60 second silent collage of the Kennedys.
Brooklyn Street Art: Do you ever hang out and spy on people who have stopped to look at your installation?
Ryan Seslow: Nah, not too much spying, but I do get people who approach me and ask some interesting questions from time to time. Kids seem to be big fans on a regular basis! I have gotten several independent commissions this way, just by creating live art that invites the public to participate by simply talking to me. I am always left with a memory of the experience.
Brooklyn Street Art: You’ve done drawing, painting, stenciling, collage, even sculpture – is there something you haven’t tried but would like to?
Ryan Seslow: That is a great question. I love making art. I’m pretty much obsessed with the process of generating things. I love learning new skills, not so much to isolate the skill itself, but more to integrate it into what I am already doing. I like to test the potentials of things. I would love to do more with the synthesis of street art, public sculpture, experimental film and collaborations.
Actually, this is what I mean; I want to collaborate more with other artists. There is so much to learn when you work with other people, which is one of the main reasons I became an art professor.
Detail from the installation by Ryan Seslow
Brooklyn Street Art: What’s the next project you’ll be working on?
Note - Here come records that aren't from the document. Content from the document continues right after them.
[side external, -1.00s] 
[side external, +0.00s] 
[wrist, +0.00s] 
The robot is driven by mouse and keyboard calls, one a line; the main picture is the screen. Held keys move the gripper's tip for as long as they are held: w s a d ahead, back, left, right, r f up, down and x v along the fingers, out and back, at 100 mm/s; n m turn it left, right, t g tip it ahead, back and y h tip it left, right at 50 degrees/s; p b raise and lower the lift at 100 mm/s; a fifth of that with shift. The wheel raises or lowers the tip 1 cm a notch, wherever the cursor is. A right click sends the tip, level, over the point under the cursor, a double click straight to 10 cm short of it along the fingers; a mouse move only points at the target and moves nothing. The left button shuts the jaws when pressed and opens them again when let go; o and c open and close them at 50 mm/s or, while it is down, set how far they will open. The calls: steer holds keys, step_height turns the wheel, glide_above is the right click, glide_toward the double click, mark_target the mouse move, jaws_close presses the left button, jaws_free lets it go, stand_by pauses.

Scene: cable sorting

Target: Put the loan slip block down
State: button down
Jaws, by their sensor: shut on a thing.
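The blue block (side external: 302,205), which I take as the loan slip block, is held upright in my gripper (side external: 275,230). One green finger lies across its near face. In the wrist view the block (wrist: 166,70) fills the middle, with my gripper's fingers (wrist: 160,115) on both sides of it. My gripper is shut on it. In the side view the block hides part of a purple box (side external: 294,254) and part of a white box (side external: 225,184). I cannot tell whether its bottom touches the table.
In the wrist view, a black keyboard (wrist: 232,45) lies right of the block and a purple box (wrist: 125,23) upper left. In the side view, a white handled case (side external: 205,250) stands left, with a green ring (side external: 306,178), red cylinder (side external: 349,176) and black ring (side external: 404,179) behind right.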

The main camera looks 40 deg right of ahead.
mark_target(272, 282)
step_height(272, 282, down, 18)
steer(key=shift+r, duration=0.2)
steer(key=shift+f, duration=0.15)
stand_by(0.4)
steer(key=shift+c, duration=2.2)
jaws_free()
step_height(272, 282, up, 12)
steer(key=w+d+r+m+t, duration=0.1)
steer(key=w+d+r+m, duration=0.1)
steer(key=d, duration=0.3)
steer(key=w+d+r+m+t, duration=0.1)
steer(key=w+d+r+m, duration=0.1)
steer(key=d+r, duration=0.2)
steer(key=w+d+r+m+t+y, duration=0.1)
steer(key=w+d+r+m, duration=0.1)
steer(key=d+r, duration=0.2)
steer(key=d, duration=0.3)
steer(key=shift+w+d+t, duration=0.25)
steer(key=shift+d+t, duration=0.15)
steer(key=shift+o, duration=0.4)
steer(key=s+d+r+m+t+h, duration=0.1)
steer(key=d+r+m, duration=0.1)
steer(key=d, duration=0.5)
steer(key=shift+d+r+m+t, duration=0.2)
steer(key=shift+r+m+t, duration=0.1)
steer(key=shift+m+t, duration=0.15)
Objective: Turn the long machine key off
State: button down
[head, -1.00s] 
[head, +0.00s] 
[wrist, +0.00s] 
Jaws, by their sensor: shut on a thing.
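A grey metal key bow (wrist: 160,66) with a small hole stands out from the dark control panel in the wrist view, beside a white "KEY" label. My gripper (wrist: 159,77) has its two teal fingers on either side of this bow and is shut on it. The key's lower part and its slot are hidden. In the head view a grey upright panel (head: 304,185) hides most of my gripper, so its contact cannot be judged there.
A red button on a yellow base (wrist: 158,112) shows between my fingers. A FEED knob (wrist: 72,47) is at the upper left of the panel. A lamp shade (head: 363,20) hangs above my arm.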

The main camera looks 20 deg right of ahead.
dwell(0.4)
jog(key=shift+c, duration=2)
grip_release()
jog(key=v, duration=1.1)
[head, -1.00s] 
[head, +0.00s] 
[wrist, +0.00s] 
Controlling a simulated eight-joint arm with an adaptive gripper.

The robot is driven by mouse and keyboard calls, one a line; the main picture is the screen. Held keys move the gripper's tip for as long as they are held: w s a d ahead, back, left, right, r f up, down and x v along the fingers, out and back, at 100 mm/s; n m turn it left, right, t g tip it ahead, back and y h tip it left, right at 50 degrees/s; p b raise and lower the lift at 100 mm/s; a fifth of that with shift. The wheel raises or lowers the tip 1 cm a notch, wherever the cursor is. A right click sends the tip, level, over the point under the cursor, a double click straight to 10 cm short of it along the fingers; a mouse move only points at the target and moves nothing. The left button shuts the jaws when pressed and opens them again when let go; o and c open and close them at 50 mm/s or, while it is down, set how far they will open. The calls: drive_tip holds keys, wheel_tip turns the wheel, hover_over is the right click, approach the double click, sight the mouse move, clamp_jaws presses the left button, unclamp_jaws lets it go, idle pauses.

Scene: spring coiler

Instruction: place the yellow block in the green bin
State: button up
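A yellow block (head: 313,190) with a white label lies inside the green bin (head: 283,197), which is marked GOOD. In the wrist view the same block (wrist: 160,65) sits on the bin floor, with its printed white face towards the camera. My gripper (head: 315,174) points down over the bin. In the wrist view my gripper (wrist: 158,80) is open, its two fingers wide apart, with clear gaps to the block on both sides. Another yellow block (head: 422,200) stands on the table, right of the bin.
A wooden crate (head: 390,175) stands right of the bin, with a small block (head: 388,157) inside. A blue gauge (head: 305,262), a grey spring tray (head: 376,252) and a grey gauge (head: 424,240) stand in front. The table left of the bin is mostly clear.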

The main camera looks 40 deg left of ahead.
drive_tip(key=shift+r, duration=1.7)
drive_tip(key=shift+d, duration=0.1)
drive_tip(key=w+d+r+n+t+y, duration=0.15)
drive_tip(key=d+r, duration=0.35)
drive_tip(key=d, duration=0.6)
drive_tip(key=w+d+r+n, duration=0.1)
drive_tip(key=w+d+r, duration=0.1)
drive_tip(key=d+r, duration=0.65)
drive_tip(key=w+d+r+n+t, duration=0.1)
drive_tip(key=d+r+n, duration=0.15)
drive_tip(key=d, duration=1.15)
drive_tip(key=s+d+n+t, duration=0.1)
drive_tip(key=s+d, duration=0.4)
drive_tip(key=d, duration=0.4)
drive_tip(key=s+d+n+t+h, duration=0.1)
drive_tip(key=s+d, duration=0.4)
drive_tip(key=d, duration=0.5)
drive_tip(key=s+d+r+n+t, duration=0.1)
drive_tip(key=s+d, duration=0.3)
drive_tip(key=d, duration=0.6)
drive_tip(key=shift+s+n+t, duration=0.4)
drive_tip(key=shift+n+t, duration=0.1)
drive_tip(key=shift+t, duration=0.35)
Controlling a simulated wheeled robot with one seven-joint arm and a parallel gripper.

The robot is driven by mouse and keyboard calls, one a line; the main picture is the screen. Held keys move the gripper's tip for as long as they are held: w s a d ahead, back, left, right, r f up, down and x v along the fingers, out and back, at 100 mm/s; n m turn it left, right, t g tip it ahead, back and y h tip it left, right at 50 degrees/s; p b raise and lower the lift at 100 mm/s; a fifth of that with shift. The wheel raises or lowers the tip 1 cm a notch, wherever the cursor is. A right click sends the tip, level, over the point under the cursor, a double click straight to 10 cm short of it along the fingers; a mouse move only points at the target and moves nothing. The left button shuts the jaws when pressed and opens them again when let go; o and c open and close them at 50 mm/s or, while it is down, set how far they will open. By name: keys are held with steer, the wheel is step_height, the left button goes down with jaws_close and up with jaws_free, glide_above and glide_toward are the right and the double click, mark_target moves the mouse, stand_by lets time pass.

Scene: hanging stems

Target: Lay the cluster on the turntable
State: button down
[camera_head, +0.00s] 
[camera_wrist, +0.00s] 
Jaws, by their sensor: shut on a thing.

Ryan Seslow: Got several things going on right now. I’m teaching 8 courses this semester, so teaching is a bit more demanding than usual. I’m also curating a special video art/experimental documentary program for The Streaming Festival in the Netherlands , working on an installation series for public art in Jericho Plaza in Long Island, a group video art stills project in Denmark, participating in MagMart in Naples, and I’m part of a top secret underground stencil project.